Júlio Resende, para quem a música resulta em simultâneo de “uma necessidade de refúgio” e de “uma necessidade de aventura, de partida para um outro lugar”, pianista que um cronista do El País comparou ao inimitável Keith Jarrett e que perante os aplausos se sente “pequeno” e “envergonhado” por achar que “nunca conseguiu ir tão longe quanto gostaria”, está satisfeito com o disco. Sentado na esplanada do café da Gulbenkian, sorrirá, dirá que esteve algum tempo “sem ouvir as gravações” mas fê-lo agora e achou “olha, isto está bom”.

É precisamente o que notamos. Que “está bom” quando ouvimos, no tema que dá título ao disco, o arranque com diálogo à vez entre piano e uma máquina aparentemente a ser arranjada (como num filme de Chaplin) e ainda um rapper londrino rimar, com uma impressionante capacidade de desvendar paisagens só com recurso à palavra, sobre Lisboa, a exploração dos oceanos e a passagem do tempo. Que “está bom” quando ouvimos uma fabulosa gestão dos silêncios e quase silêncios em “Tema Bonito para o Salvador”, ou quando ouvimos a melodia melancólica e belíssima de “ANA(GRAMA)”.

JOÃO PORFÍRIO/OBSERVADOR

“Está bom”, note-se ainda, quando ouvimos beats misturados com o fado imaginado pelos dedos de Júlio Resende em “Fado Cyborg”, quando ouvimos uma declaração de amor à ida à lua (com direito a diálogo entre o piano e gravações das comunicações espaciais de Neil Armstrong) e quando ouvimos o silêncio regressar para nos explicar que o que não se ouve é tão importante quanto o que se ouve, no tema “Cyborg Improvisa Sobre Luz e Madrugada”. “Está bom”, também, quando a eletrónica impera sobre o piano, deixando-o ainda assim respirar com fulgor em “After Comedy Comes Peace”. E assim sucessivamente, tema após tema, sempre “entre a extrema imperfeição do humano e a perfeição impossível da máquina”, como aponta o pianista no texto de apresentação do álbum, incluído na versão física do disco.

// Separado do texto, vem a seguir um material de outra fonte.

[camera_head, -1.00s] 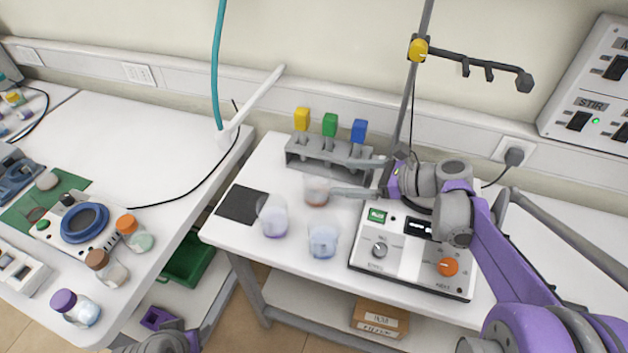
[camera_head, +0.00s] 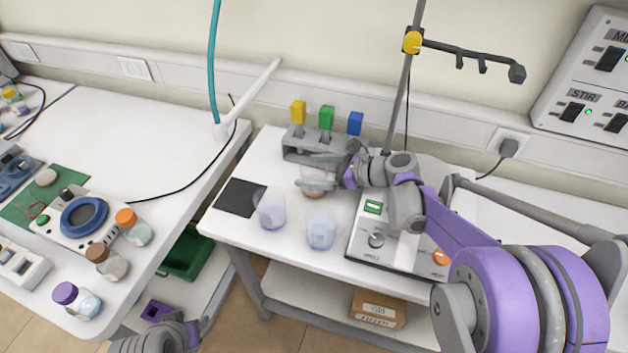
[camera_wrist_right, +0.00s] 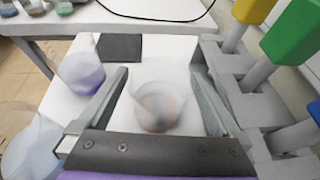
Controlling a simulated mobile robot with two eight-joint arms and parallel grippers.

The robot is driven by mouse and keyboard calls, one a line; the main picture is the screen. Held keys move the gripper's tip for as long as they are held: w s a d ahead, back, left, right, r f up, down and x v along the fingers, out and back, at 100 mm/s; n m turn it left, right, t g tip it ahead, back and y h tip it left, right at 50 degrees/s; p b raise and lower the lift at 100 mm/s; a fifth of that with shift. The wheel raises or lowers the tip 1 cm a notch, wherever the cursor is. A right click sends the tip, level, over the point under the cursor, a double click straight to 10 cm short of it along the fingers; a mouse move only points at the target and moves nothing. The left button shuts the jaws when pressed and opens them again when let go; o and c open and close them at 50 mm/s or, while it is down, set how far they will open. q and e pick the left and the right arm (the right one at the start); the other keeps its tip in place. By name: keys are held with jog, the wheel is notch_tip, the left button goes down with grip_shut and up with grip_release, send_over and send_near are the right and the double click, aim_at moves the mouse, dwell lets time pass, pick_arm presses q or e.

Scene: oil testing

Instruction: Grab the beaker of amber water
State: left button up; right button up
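The beaker of amber water (camera_head: 314,192) is a clear beaker with a little brownish-amber liquid, upright on the small white table (camera_head: 262,150). My right gripper (camera_head: 308,171) reaches over it from the right. In the right wrist view, the amber beaker (camera_wrist_right: 156,108) stands between the two open fingers (camera_wrist_right: 160,75), with a visible gap on each side. In the head view the fingers partly cover the beaker's top. At the bottom left, part of my left arm (camera_head: 155,340) shows; its fingers are not clear.
A purple-liquid beaker (camera_head: 271,210) and a blue-liquid beaker (camera_head: 320,233) stand close in front. A grey rack (camera_head: 300,150) with yellow, green and blue-topped items stands behind. A stirrer hotplate (camera_head: 372,235) is to the right, a dark square pad (camera_head: 238,198) to the left.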

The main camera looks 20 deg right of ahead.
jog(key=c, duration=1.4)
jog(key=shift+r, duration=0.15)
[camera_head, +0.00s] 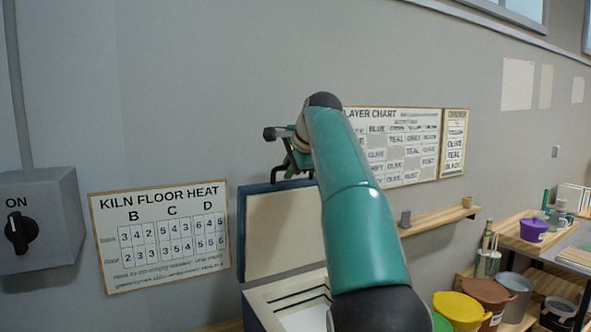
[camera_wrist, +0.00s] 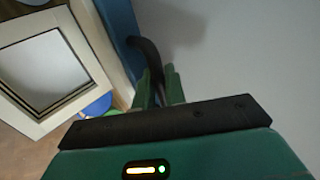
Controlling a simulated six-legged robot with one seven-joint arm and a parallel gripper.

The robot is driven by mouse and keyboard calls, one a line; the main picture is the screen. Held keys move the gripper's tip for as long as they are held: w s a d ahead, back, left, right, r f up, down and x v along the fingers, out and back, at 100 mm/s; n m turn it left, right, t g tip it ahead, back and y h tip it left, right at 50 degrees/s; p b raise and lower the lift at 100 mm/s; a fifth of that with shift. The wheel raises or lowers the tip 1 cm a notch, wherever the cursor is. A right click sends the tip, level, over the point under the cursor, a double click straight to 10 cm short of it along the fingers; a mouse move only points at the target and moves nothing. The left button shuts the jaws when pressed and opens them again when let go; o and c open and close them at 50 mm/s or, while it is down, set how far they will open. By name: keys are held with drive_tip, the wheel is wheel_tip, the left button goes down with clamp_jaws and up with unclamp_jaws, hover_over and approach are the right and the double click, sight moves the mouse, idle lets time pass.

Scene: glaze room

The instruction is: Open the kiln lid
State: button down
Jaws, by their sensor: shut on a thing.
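The kiln (camera_head: 262,296) stands against the wall, blue outside with a cream rim and an open chamber. Its lid (camera_head: 278,235) is raised and stands about upright, its cream inner face showing. The black lid handle (camera_head: 280,170) is at the lid's top edge. My gripper (camera_head: 298,165) is at that handle, partly hidden by my arm. In the wrist view, the green fingers of my gripper (camera_wrist: 160,88) are shut on the curved black handle (camera_wrist: 149,55). The lid's blue side (camera_wrist: 120,25) and the kiln's open chamber (camera_wrist: 45,75) show to the left.
A switch box (camera_head: 40,220) marked ON and a kiln floor heat chart (camera_head: 160,235) are on the wall at left. A wall shelf (camera_head: 435,220) is right of the kiln. Buckets (camera_head: 460,308) and a workbench (camera_head: 525,240) stand at right. My arm hides part of the kiln.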

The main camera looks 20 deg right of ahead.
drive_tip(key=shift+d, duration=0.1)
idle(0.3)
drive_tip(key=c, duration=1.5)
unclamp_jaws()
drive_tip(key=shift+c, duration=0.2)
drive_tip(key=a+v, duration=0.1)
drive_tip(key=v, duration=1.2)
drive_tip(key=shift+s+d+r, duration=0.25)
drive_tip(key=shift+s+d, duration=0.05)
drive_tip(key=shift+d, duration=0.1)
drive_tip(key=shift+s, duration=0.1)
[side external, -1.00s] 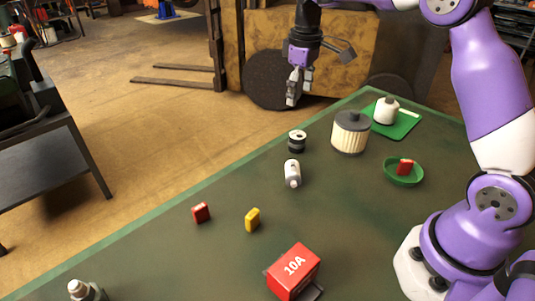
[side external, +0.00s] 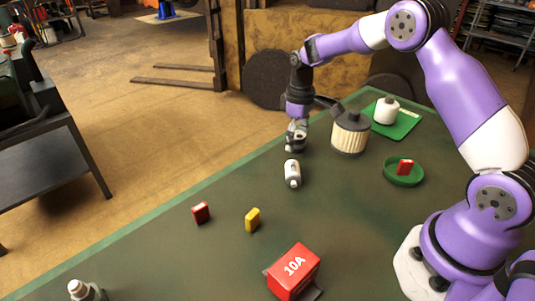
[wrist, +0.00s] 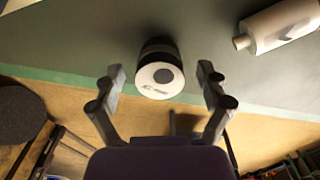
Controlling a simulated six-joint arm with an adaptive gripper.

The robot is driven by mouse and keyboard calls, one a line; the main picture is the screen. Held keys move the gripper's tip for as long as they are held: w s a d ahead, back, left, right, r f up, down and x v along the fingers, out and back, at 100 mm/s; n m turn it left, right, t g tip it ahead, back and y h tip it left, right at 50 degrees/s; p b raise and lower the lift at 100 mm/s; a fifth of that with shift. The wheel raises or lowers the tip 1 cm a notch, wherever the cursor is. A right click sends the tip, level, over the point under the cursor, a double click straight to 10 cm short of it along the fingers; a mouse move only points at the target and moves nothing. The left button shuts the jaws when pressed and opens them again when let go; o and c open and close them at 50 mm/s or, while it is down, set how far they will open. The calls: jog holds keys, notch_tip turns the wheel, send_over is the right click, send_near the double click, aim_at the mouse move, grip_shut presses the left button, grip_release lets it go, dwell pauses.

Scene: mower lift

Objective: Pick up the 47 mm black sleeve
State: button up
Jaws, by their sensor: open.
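The black sleeve (wrist: 159,48) stands upright on the green table, with a white end face that has a dark centre; it shows large in the wrist view. In the side view it (side external: 295,147) is mostly hidden by the fingers. My gripper (side external: 296,133) is right over it near the table's far edge. In the wrist view my gripper (wrist: 161,82) has its two fingers spread apart, one on each side of the sleeve. A gap shows on each side there, and nothing is held.
A white cylinder (side external: 292,173) lies close by. A cream ribbed filter (side external: 350,133) stands to the right, near a white bottle on a green mat (side external: 408,123). A green bowl (side external: 418,178) holds a red piece. Red and yellow blocks and a red 10A box (side external: 294,267) are nearer.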

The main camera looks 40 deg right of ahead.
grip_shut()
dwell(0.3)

Se o mundo estiver de ouvidos atentos, não será fácil a Júlio Resende continuar a desdobrar-se entre projetos, continuar dividir-se entre concertos seus e concertos com Salvador Sobral. Mas a facilidade é sobrevalorizada: “A semana também tem sete dias” e “também há concertos entre domingo e quinta-feira”, pelo que, com algum esforço, tudo se arranja. Em novembro, há concertos de apresentação do disco, respetivamente no Teatro Tivoli BBVA, em Lisboa (dia 2) e na Casa da Música, no Porto (dia 13).

“Não estou à espera de grande coisa. Ou de quase nada”

Para este disco apostou muito numa fórmula: misturar instrumentos tradicionais como piano, contrabaixo (tocado por André Rosinha), guitarra elétrica (André Santos) e bateria (Pedro Segundo) com produção eletrónica (André Nascimento). O que o inspirou mais a seguir este caminho, projetos como Ogre [com a cantora Maria João] e Alexander Search, ter interesse nesse cruzamento de métodos enquanto ouvinte ou a reflexão filosófica sobre homens e máquinas que explica num texto que acompanha o álbum?
Esses três momentos estão de facto presentes nesta nova etapa que é este disco. Ogre, por exemplo, é um projeto antigo, mas que começou já depois de um trabalho que fazia com o André Nascimento com piano e eletrónica. Depois Alexander Search foi a continuidade. Acho que a reflexão sobre o mundo das máquinas e o mundo humano também é uma continuidade disso e culmina tudo neste disco que tenta criar uma relação benigna entre o mundo das máquinas e o mundo dos homens.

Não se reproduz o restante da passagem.